Frederick Wiseman's Boxing Gym
Perhaps my favorite of all of the Wiseman films I have seen to date.  Wiseman is pure cinema, devoid of non-diegetic music and devoid of anything that feels put on, forced, unnatural or basking in cinematic artifice.  Aside from feeling so human and so real, what impressed me the most about this work were its rhythms.  You could close your eyes and be mesmerized for almost 120 minutes by the musical sounds of its voices, words and movements.

Jean Rouch's La punition
Rouch stays in the streets of Paris and poetically captures a day in the life of a young Parisian girl during her formative years.  Most interesting are the last five minutes as the film shifts tone and becomes an expressionistic solo.
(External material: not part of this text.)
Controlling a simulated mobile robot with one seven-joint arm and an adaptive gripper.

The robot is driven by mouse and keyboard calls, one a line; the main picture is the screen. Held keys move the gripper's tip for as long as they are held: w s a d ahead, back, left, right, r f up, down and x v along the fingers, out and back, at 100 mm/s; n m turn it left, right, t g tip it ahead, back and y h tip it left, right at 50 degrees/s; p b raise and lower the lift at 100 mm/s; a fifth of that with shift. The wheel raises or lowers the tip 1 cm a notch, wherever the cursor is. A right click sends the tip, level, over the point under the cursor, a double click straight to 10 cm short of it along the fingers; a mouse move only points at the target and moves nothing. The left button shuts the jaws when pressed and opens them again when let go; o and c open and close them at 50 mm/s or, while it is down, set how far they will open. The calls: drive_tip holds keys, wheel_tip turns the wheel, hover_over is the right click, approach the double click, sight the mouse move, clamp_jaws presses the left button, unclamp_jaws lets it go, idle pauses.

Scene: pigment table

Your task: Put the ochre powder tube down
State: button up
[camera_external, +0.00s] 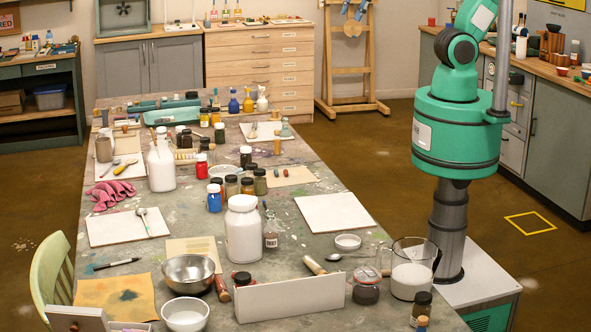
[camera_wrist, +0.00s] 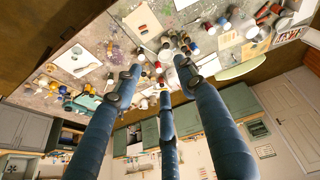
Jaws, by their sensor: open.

My two most recent playlists

https://open.spotify.com/user/mynuitchezmaud/playlist/3CFnkJfsKefDbZbQ8XoHwz?si=paFTjMHfSbSofc9OEkcEWg

https://open.spotify.com/user/mynuitchezmaud/playlist/264esSQZGO4I98wHTRraeH?si=lQGS4UKfSvKcD7kTo7TglQ


Favorite (four), part fifty-six

Just like in my other fifty-five posts in this series, I want to take a second to single out the highlights of my recent film viewing.  Most of the films I have been glad to see but only very few have stayed with me.  This series is my filter for those and my hope is one or two will be good to you as well.

Jean Rouch's Moi, un noir
Probably the biggest influence I have ever seen on Godard's Breathless.  I have long known that Godard was a big fan of Rouch but this film blew my mind.  The cadence of Belmondo's voicemover and the frenzied rhythms of Godard's feature debut seem to have been lifted almost entirely from Moi, un noir.  It's a remarkable film for its nudity, its post-sync methods and the most pop culture references I have ever seen from a work that came out before 1960. 

D'Urville Martin's Dolemite
It has an edge and grit that pushes things further than any other blaxpoitation film I have seen to date.  It is so freewheeling and unpredictable.  You never know what is going to come out of Rudy Ray Moore's mouth or where the film is headed next.

Hong Sang-soo's List
Top shelf Hong that in thirty minutes has all that makes Hong special.  His lightness of touch, his feeling for the sea, his natural, loose performances, his meandering scenes of drinking and eating, and his jovial spirit.   

Edward Yang, Yi-Chang, I-Chen Ko and Te-Chen Tao's In Our Time
An anthology film often credited with jumpstarting the birth of the Taiwan New Wave.  The first three films, in particular impressed me.  They concern themselves with similar areas of life as the Nouvelle Vague before them - youth trying to find its place, the experience of first loves and the awe for and questioning of the world around them.  There is a poetry and a feel for beauty that makes these early films particularly remarkable.